Learning to Ask Why
Early in my career, I wrote a blog post about how I saw myself as a technician.
My job, I thought, was to build what I was asked to build. I didn’t need to worry too much about why something was being built or what problem it was really solving. That wasn’t my role; rather, I was there to implement, not to ask questions.
Someone commented on that post and challenged the idea directly. He suggested that it actually was my responsibility to ask why. That understanding the purpose behind the work would make me a better developer, make the systems I built more useful, and ultimately serve the people relying on them more effectively.
He was right.
That moment reshaped how I’ve approached my work ever since. It shifted me from seeing myself as someone who simply executes tasks to someone who takes responsibility for outcomes. Not just whether something works, but whether it makes sense for the people who have to use it, maintain it, and live with it over time.
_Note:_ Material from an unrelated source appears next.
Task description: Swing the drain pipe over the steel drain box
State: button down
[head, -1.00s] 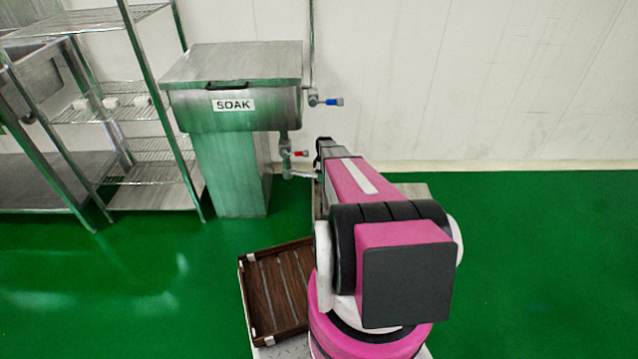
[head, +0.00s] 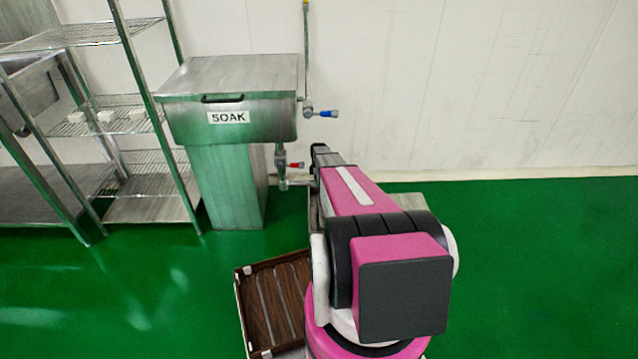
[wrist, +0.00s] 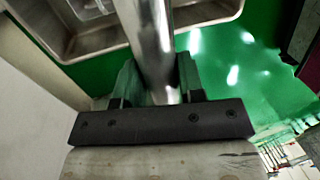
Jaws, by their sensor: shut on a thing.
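The drain pipe (head: 298,184) is a thin steel tube running right from below the red-handled valve (head: 296,165) of the SOAK tank (head: 230,105). In the head view my arm hides the fingertips and the pipe's outer end. The steel drain box (wrist: 215,24) shows in the wrist view as an open basin beyond the fingers, with the pipe crossing over its near rim in the picture. In the head view my arm mostly covers the box.
A brown slatted tray (head: 272,300) is at the lower centre, left of my arm. A wire shelf rack (head: 150,170) stands left of the tank. A blue-handled valve (head: 325,113) is on the wall pipe. Green floor at right is clear.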

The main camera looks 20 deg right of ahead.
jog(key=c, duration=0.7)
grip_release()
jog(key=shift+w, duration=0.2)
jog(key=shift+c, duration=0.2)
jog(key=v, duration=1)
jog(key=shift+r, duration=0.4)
That way of thinking now shows up everywhere in how I build: the tools that I use, how I structure systems, how I design editing experiences, how I think about accessibility, and how I approach long-term maintainability for the projects I build.
More specifically, it shapes how I interact with my clients - even before they become my clients. Knowing the why behind the project dictates everything that follows.
So I wonder: when was the last time you asked why a system you’re building (or using) exists in its current form. What would you do differently, if you had the opportunity?